Stored entries
========

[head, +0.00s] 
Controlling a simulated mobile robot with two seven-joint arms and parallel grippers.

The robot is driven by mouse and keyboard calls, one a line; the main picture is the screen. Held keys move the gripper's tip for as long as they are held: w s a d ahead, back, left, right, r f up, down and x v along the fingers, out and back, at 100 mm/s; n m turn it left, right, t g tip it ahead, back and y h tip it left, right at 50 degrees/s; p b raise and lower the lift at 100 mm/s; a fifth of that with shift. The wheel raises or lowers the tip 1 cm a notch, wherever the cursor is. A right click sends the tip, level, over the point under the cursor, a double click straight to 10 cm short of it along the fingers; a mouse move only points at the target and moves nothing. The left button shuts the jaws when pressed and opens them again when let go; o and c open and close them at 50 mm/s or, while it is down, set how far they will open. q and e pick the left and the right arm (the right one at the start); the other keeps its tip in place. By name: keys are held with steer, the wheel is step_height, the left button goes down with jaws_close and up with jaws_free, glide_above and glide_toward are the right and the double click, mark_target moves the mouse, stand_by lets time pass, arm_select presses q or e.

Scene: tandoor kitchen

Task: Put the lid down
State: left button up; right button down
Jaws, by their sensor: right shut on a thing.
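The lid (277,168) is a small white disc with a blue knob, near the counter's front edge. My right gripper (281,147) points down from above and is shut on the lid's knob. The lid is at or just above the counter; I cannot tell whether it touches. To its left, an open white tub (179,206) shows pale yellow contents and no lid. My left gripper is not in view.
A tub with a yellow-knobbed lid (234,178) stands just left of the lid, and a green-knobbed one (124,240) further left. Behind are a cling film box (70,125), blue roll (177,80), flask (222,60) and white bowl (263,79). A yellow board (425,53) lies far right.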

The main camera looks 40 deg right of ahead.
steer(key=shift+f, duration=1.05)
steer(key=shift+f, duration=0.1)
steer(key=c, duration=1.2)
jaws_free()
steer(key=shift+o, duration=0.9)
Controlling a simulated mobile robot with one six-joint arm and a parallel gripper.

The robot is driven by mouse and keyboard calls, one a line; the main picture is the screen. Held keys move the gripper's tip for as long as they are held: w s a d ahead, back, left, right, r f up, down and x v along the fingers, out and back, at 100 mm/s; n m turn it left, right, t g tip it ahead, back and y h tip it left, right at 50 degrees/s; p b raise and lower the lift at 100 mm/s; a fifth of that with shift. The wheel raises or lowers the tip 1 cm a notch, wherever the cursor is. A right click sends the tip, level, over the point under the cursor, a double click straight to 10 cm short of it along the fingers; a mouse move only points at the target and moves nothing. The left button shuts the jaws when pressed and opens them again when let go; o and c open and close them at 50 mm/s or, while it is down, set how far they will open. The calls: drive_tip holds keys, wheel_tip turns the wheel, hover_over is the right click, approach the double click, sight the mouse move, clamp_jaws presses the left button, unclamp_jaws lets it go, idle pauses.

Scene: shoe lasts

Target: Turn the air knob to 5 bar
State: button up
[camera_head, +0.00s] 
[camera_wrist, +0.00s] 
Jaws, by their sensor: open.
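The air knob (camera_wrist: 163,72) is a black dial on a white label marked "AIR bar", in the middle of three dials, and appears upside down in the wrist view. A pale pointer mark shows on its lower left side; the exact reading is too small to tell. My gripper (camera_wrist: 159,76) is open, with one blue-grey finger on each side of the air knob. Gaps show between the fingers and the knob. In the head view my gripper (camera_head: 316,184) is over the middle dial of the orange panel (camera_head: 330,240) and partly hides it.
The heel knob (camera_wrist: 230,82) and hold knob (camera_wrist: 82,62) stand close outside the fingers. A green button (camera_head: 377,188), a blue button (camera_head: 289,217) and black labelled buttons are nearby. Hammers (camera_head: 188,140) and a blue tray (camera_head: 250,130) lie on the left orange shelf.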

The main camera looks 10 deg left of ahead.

========

** Task description **
All entries must be repeated verbatim.

** Solution to the problem **
[head, +0.00s] 
Controlling a simulated mobile robot with two seven-joint arms and parallel grippers.

The robot is driven by mouse and keyboard calls, one a line; the main picture is the screen. Held keys move the gripper's tip for as long as they are held: w s a d ahead, back, left, right, r f up, down and x v along the fingers, out and back, at 100 mm/s; n m turn it left, right, t g tip it ahead, back and y h tip it left, right at 50 degrees/s; p b raise and lower the lift at 100 mm/s; a fifth of that with shift. The wheel raises or lowers the tip 1 cm a notch, wherever the cursor is. A right click sends the tip, level, over the point under the cursor, a double click straight to 10 cm short of it along the fingers; a mouse move only points at the target and moves nothing. The left button shuts the jaws when pressed and opens them again when let go; o and c open and close them at 50 mm/s or, while it is down, set how far they will open. q and e pick the left and the right arm (the right one at the start); the other keeps its tip in place. By name: keys are held with steer, the wheel is step_height, the left button goes down with jaws_close and up with jaws_free, glide_above and glide_toward are the right and the double click, mark_target moves the mouse, stand_by lets time pass, arm_select presses q or e.

Scene: tandoor kitchen

Task: Put the lid down
State: left button up; right button down
Jaws, by their sensor: right shut on a thing.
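The lid (277,168) is a small white disc with a blue knob, near the counter's front edge. My right gripper (281,147) points down from above and is shut on the lid's knob. The lid is at or just above the counter; I cannot tell whether it touches. To its left, an open white tub (179,206) shows pale yellow contents and no lid. My left gripper is not in view.
A tub with a yellow-knobbed lid (234,178) stands just left of the lid, and a green-knobbed one (124,240) further left. Behind are a cling film box (70,125), blue roll (177,80), flask (222,60) and white bowl (263,79). A yellow board (425,53) lies far right.

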The main camera looks 40 deg right of ahead.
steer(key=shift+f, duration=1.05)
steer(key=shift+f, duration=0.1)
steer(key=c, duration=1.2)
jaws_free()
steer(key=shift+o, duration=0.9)
Controlling a simulated mobile robot with one six-joint arm and a parallel gripper.

The robot is driven by mouse and keyboard calls, one a line; the main picture is the screen. Held keys move the gripper's tip for as long as they are held: w s a d ahead, back, left, right, r f up, down and x v along the fingers, out and back, at 100 mm/s; n m turn it left, right, t g tip it ahead, back and y h tip it left, right at 50 degrees/s; p b raise and lower the lift at 100 mm/s; a fifth of that with shift. The wheel raises or lowers the tip 1 cm a notch, wherever the cursor is. A right click sends the tip, level, over the point under the cursor, a double click straight to 10 cm short of it along the fingers; a mouse move only points at the target and moves nothing. The left button shuts the jaws when pressed and opens them again when let go; o and c open and close them at 50 mm/s or, while it is down, set how far they will open. The calls: drive_tip holds keys, wheel_tip turns the wheel, hover_over is the right click, approach the double click, sight the mouse move, clamp_jaws presses the left button, unclamp_jaws lets it go, idle pauses.

Scene: shoe lasts

Target: Turn the air knob to 5 bar
State: button up
[camera_head, +0.00s] 
[camera_wrist, +0.00s] 
Jaws, by their sensor: open.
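The air knob (camera_wrist: 163,72) is a black dial on a white label marked "AIR bar", in the middle of three dials, and appears upside down in the wrist view. A pale pointer mark shows on its lower left side; the exact reading is too small to tell. My gripper (camera_wrist: 159,76) is open, with one blue-grey finger on each side of the air knob. Gaps show between the fingers and the knob. In the head view my gripper (camera_head: 316,184) is over the middle dial of the orange panel (camera_head: 330,240) and partly hides it.
The heel knob (camera_wrist: 230,82) and hold knob (camera_wrist: 82,62) stand close outside the fingers. A green button (camera_head: 377,188), a blue button (camera_head: 289,217) and black labelled buttons are nearby. Hammers (camera_head: 188,140) and a blue tray (camera_head: 250,130) lie on the left orange shelf.

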The main camera looks 10 deg left of ahead.

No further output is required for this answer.